Each DNS name server maintains information about its zone, or domain, in a series of records, known as DNS resource records. There are several DNS resource records; each contains information about the DNS domain and the systems within it. These records are text entries stored on the DNS server.

Some of the DNS resource records include the following:

• Start of Authority (SOA): A record of information containing data on DNS zones and other DNS records. A DNS zone is the part of a domain for which an individual DNS server is responsible. Each zone contains a single SOA record.
• Name Server (NS): Stores information that identifies the name servers in the domain that store information for that domain.

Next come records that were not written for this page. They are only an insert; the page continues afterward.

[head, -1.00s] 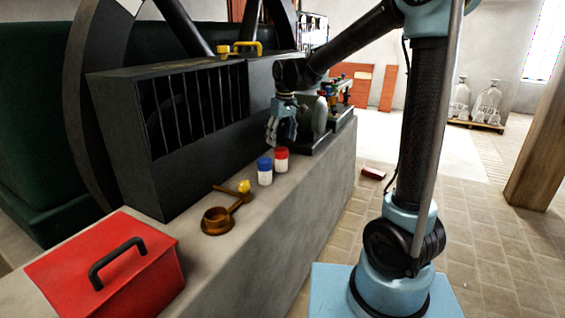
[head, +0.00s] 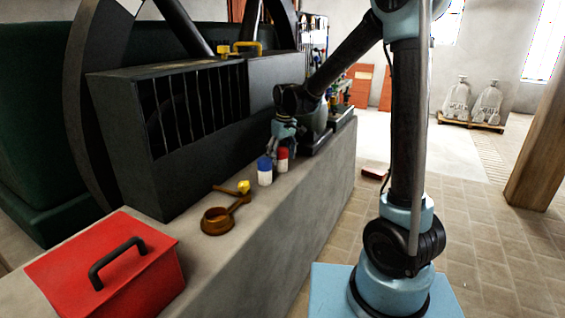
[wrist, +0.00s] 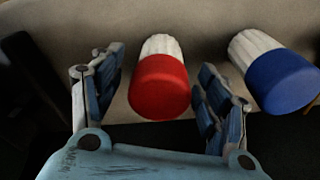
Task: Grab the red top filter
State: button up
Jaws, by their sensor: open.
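The red top filter (head: 282,160) is a small white ribbed cylinder with a red cap. It stands on the grey ledge beside the blue top filter (head: 265,172). In the wrist view the red top filter (wrist: 159,85) lies between the two fingers, with a gap on each side. My gripper (wrist: 158,90) is open and empty around it. In the head view my gripper (head: 279,146) is right above and behind the red cap, covering part of the filter. The blue top filter (wrist: 280,75) is just outside the right finger in the wrist view.
A red toolbox (head: 150,268) with a black handle sits at the near end. A black slatted housing (head: 170,130) rises along the left side. Machinery stands behind my gripper.

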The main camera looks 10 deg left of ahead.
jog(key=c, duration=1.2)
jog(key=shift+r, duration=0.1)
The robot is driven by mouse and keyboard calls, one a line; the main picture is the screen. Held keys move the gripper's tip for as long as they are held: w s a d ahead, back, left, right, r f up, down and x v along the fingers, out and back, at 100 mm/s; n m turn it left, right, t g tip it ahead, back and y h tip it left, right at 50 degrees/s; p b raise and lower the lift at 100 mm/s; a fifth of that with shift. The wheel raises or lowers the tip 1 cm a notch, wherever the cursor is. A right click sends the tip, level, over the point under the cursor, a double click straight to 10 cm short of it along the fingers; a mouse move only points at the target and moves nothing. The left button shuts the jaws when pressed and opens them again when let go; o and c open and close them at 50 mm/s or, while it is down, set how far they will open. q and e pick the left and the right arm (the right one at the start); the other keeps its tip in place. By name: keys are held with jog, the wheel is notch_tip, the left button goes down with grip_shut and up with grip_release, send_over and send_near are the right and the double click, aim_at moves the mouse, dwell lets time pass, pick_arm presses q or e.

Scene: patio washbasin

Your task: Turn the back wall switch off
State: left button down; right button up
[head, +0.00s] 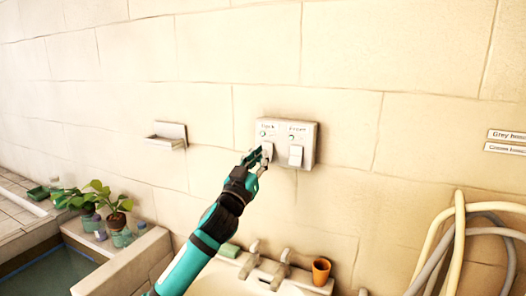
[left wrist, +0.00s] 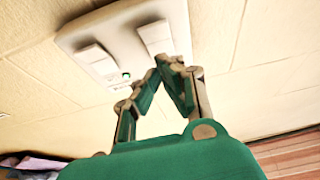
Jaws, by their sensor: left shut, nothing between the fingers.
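A white switch panel (head: 285,142) is on the tiled wall, with two white rockers side by side. A small label I cannot read surely is above each rocker. My left gripper (head: 257,160) is shut and empty, its fingertips at the left rocker (head: 267,151), partly covering it. The right rocker (head: 295,156) is clear. In the left wrist view the shut fingertips (left wrist: 168,64) are close to one rocker (left wrist: 155,36); I cannot tell whether they touch. A green lamp (left wrist: 126,75) is lit beside the other rocker (left wrist: 97,60). My right gripper is out of view.
A basin (head: 235,280) with two taps is below, with an orange cup (head: 321,271) and green sponge (head: 229,250) on its edge. A soap shelf (head: 167,136) is left on the wall. Hoses (head: 458,240) hang right. Potted plants (head: 117,215) stand lower left.

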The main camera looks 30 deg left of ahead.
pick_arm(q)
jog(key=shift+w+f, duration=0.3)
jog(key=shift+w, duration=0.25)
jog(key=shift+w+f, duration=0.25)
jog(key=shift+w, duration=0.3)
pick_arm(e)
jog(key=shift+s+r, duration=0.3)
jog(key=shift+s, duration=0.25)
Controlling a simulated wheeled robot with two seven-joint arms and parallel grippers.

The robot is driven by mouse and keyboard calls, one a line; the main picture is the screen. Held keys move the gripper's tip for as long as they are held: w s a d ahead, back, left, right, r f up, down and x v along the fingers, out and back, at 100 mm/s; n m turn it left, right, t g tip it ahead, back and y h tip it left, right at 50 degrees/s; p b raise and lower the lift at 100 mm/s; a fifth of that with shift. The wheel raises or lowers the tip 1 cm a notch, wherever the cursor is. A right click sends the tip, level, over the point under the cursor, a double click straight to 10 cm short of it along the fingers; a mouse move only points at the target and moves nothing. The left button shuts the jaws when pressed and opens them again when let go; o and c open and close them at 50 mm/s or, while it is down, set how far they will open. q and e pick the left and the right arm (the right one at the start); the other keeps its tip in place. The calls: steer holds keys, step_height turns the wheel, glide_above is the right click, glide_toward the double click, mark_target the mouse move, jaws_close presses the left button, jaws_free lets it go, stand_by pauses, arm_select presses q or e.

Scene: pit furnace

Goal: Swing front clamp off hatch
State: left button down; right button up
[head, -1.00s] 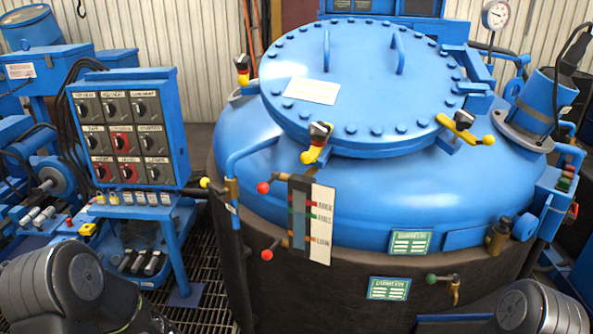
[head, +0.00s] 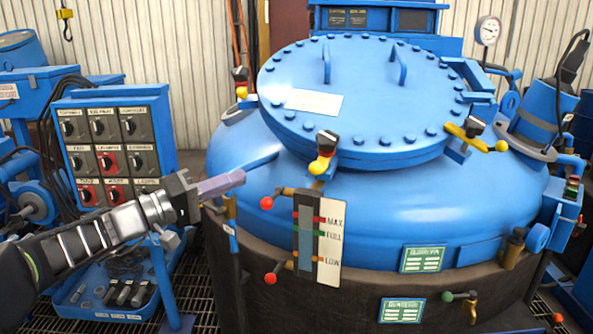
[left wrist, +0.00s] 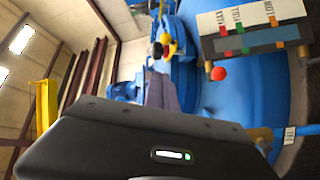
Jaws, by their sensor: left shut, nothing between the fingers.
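The round blue hatch (head: 362,95) lies closed on top of the blue furnace vessel, with a ring of bolts and two handles. The front clamp (head: 323,155), yellow with a dark knob, stands at the hatch's front edge. It also shows small in the left wrist view (left wrist: 170,44). A right clamp (head: 467,136) and a left clamp (head: 241,82) also sit at the rim. My left gripper (head: 240,177) is shut and empty, left of the front clamp and apart from it. Its fingers also show in the left wrist view (left wrist: 160,92). My right gripper is not in view.
A level gauge (head: 318,238) with red-knobbed valves (head: 267,203) stands below the front clamp, close to my left gripper. A control panel (head: 112,148) stands at the left. A pressure gauge (head: 488,30) is at the back right. Space above the hatch is clear.

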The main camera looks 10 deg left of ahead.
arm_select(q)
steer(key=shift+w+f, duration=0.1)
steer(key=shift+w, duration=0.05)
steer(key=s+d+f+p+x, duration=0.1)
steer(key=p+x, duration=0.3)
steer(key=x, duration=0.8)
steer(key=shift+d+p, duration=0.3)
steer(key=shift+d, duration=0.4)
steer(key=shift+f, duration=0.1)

• Canonical Name (CNAME): Stores additional hostnames, or aliases, for hosts in the domain. A CNAME specifies an alias or nickname for a canonical hostname record in a domain name service (DNS) database. CNAME records give a single computer multiple names (aliases).

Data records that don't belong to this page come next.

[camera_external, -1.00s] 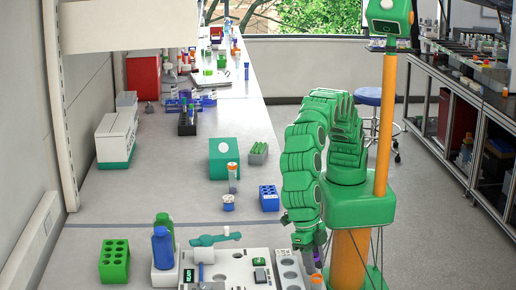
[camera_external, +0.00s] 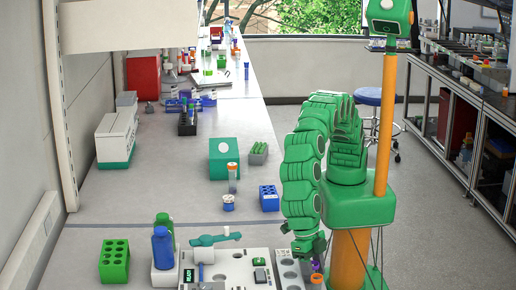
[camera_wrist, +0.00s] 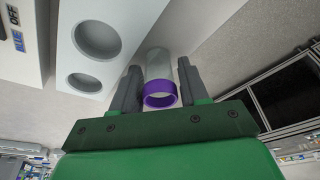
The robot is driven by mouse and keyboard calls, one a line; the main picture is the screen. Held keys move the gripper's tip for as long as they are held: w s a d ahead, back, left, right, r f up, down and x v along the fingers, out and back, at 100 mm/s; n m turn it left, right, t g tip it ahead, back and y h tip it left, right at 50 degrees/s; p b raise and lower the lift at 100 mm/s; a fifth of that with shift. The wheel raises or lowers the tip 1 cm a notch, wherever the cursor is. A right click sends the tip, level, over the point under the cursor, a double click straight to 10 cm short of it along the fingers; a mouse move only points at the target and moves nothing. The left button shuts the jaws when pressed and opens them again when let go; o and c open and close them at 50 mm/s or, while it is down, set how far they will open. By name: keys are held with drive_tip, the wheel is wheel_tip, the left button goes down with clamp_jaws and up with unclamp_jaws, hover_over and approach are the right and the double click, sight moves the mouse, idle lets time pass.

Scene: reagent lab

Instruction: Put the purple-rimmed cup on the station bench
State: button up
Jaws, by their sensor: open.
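The purple-rimmed cup (camera_wrist: 160,97) has a clear body and a purple ring at the end nearest the wrist camera. In the wrist view it sits between the two fingers of my gripper (camera_wrist: 158,90), close to both. The fingers are apart and I see no clear grip on the cup. In the external view my gripper (camera_external: 308,246) is at the right edge of the near bench, and the purple rim (camera_external: 316,265) shows just below it. The cup's lower part is hidden there. The station bench (camera_external: 232,267) is the pale unit left of my gripper.
A white block with round holes (camera_wrist: 97,40) lies close to the left finger. An orange-rimmed item (camera_external: 316,278) is just in front of the purple rim. A blue rack (camera_external: 269,198), green rack (camera_external: 114,261) and blue bottle (camera_external: 162,248) stand on the bench.

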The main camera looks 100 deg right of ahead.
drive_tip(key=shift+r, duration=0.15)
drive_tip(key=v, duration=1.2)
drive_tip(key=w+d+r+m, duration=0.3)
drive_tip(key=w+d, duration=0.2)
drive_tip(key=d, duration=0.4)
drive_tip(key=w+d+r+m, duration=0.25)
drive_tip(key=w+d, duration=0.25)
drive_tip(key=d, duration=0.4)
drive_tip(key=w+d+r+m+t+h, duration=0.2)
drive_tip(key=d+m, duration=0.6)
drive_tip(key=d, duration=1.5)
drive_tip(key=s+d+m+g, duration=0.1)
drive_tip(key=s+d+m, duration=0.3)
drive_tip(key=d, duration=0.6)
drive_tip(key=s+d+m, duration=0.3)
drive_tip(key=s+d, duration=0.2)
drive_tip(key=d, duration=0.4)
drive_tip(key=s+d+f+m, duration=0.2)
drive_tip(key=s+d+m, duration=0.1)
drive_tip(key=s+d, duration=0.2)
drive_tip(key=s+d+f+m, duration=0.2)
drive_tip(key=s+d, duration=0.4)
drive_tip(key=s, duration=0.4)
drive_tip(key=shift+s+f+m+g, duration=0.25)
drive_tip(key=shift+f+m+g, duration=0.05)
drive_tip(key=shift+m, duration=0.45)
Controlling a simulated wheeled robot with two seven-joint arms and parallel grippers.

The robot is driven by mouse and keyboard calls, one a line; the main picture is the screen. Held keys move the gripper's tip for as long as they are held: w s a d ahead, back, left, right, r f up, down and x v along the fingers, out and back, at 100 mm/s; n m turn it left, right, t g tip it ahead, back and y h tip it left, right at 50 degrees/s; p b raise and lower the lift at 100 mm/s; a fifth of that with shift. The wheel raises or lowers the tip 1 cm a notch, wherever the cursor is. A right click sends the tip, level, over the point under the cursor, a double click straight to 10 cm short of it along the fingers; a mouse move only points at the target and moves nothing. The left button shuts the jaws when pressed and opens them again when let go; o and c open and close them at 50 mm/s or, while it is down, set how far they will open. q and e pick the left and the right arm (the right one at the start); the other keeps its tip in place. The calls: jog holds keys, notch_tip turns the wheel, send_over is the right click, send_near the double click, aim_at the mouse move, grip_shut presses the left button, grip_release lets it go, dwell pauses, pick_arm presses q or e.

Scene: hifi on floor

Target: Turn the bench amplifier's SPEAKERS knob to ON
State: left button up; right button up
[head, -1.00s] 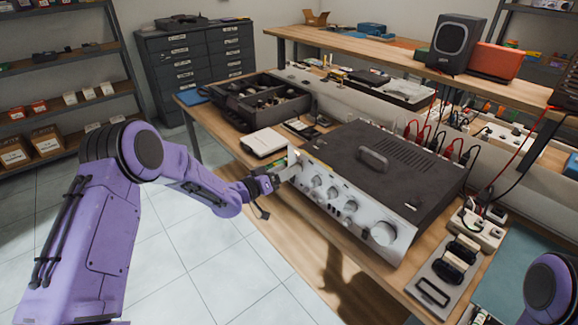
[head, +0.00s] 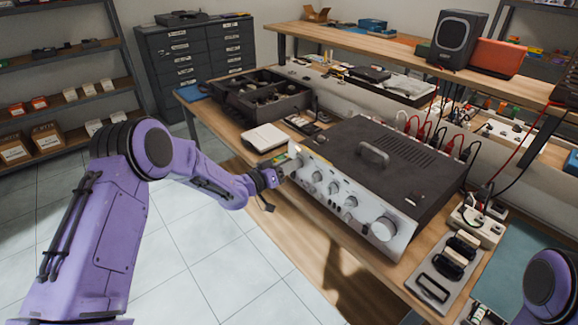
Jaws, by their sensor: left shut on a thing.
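The bench amplifier (head: 340,155) has a dark top and a silver front panel with a row of round knobs (head: 333,188) and a larger knob (head: 383,229) at its right end. Its lettering is too small to read, so I cannot tell the SPEAKERS mark or where a pointer stands. My left gripper (head: 281,172) is at the left end of the front panel, shut on a knob there. The fingers hide most of that knob. My right gripper is out of view; only part of my right arm shows at the lower right.
A white box (head: 264,138) and an open dark case (head: 262,100) stand left of and behind the amplifier. Red and black cables (head: 430,130) run from its back. A power strip (head: 478,226) lies to the right. The floor before the bench is clear.

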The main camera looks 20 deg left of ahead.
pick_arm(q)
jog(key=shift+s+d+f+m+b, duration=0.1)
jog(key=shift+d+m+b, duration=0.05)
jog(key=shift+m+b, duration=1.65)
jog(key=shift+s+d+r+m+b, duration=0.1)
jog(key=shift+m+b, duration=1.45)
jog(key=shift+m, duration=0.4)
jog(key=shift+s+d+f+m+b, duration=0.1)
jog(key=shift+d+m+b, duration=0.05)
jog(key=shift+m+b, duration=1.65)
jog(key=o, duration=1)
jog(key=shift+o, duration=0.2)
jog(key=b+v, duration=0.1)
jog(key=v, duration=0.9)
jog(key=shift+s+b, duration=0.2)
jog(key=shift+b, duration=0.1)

• Pointer (PTR): A pointer to the canonical name, which is used to perform a reverse DNS lookup, in which case the name is returned when the query originates with an IP address.
• IPv6 Address (AAAA): Stores information for IPv6 (128-bit) addresses. It is most commonly used to map hostnames to an IP address for a host.
• Mail Exchange (MX): Stores information about where mail for the domain should be delivered.

The importance of DNS, particularly in environments in which the Internet is heavily used, cannot be overstated. If DNS facilities are not accessible, the Internet effectively becomes unusable, unless you can remember the IP addresses of all your favorite sites.